Il y a donc ici recherche d'un effet, en même temps que satisfaction donnée à une nécessité. Le profil de l'ante du temple de Neptune à Pestum tracé en B, complètement plongé dans l'ombre du pronaos, est fait au contraire pour recevoir une lumière de reflet, ainsi que l'indique la large doucine b'; là encore on remarque ce trait gravé noir c' sous le reflet que prend le membre supérieur. Même observation pour le profil C couronnant l'architrave de l'ordre intérieur.

[…] Si les profils des corniches romaines rappellent ceux‑ci par leur masse, il faut convenir que, dans les détails, ils ne présentent ni cette recherche, ni cette observation des effets; on n'y trouve plus ces refouille­ments qui font ressortir les clairs et surtout les transparences des ombres reflétées ; les galbes en sont mous, indécis ; les courbes mal étudiées, conventionnelles; et, que ces profils soient destinés aux intérieurs ou aux extérieurs, on s'en est médiocrement préoccupé. Au contraire, il est difficile de ne pas constater dans les profils de notre architecture française de l'école laïque du XIIè au XIIIè siècle l'influence des principes qui ont dirigé les architectes grecs.

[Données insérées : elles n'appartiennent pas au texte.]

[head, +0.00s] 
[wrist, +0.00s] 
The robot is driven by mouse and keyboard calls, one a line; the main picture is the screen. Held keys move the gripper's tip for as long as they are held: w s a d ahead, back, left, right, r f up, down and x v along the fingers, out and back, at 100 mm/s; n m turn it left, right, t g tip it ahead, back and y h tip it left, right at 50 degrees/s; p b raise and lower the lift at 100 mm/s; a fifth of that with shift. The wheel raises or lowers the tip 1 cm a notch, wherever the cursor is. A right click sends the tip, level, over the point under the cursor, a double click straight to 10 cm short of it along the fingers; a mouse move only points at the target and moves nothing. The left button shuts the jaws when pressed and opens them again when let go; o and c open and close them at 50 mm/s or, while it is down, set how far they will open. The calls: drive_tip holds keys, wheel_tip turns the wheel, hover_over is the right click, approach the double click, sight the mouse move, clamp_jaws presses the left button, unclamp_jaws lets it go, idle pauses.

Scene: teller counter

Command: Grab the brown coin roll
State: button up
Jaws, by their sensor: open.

En voici la preuve. (figure ci-dessus) Même étude fine des courbes, mêmes recherches d'oppositions, mêmes moyens propres à obtenir certains effets de lumières, d'ombres, de reflets et de noirs. Même observation de la fonction que doit remplir le profil. Cela n'est point emprunté à l'art romain, surtout à cet art gallo‑romain descendu si bas, pour tout ce qui est de l'exécution des détails de l'architecture. Les coupe-larmes a, les noirs b, les talons c, les doucines d, les tores e, les cavets f, rappellent le galbe des moulures grecques. En exécution, ces profils sont tracés pour la place qu'ils occupent et la fonction qu'ils remplissent; mais la lumière étant moins belle dans nos climats que sous le ciel de la Grèce et de l'Italie, ces profils sont plus refouillés, comptent moins sur la clarté des reflets, répètent plus fré­quemment ces traits noirs qui accusent les saillies.
(Viollet-le-Duc, "Entretiens sur l'architecture", Pierre Mardaga éditeur, Bruxelles-Liège, 1977, pp. 438-443.)

Modénature
Dans une lumière vive et transparente, la modénature sera vigoureuse dans ses détails, aiguë dans ses lignes principales, ne craignant pas les contrastes. Dans une lumière diffuse les profils devront s'arrondir, se compliquer, se creuser afin que la lumière s'y accroche, provoque des noirs et s'y joue pleinement. Confrontez la modénature de l'entablement du Parthénon, tracée selon des profils rigoureusement arrêtés et aussi précis dans leurs arêtes que s'ils étaient de métal, avec les profils arrondis et souvent compliqués de l'architecture gothique du cloître du Mont St Michel, XIllè s, par ex. C'est une leçon du plus haut intérêt. Elle permet de comprendre l'importance et la valeur prise par la qualité de chaque lumière dans le tracé des profils, et dans le caractère qui leur est ainsi donné. Dans le premier cas une lumière abondante et active modèle fortement les moulures, permet toutes les audaces de tracé; dans le second cas, la lumière transparente mais souvent diffuse impose un profil moins défini, mais plus refouillé, d'une ligne plus sinueuse dans son appel aux brillances, aux ombres portées et aux reflets animateurs de pénombre.
(André Lurçat, "Formes, composition et lois d'harmonie", tome III, Vincent, Fréal et Cie, Paris, 1957, p. 120.)

Modénature
[Choisy écrit qu'elle est essentiellement grecque. Pour l'analyse des jeux de lumière sur les profils, il précise] : Les effets de la lumière sont fort différents selon que la lumière est directe ou diffuse, en d'autres termes selon que la moulure est frappée par le soleil, plongée dans l'ombre d'une saillie ou baignée des lueurs vagues d'un intérieur, quelques exemples:

un biseau occupant la position A se dessine en noir à l'extérieur, en clair dans la lumière diffuse; retourné C, il s'enlève avec éclat sur une façade, sous un portique il se détache à peine. Le cavet B donne à la lumière directe une ombre vigoureuse et transparente; dans un intérieur, une teinte blanchâtre et molle. Ainsi des autres profils. Les Grecs ont analysé tous ces effets: lorsqu'un cavet se trouve dans la lumière diffuse, presque toujours ils lui ôtent sa mollesse par des stries vigoureuses; les moutures exposées au grand jour sont arrondies, les moutures en pénombre anguleuses et heurtées.
(Auguste Choisy, "Histoire de l'architecture", tome premier, Vincent, Fréal et Cie, Paris, 1954, pp. 232 et 233.)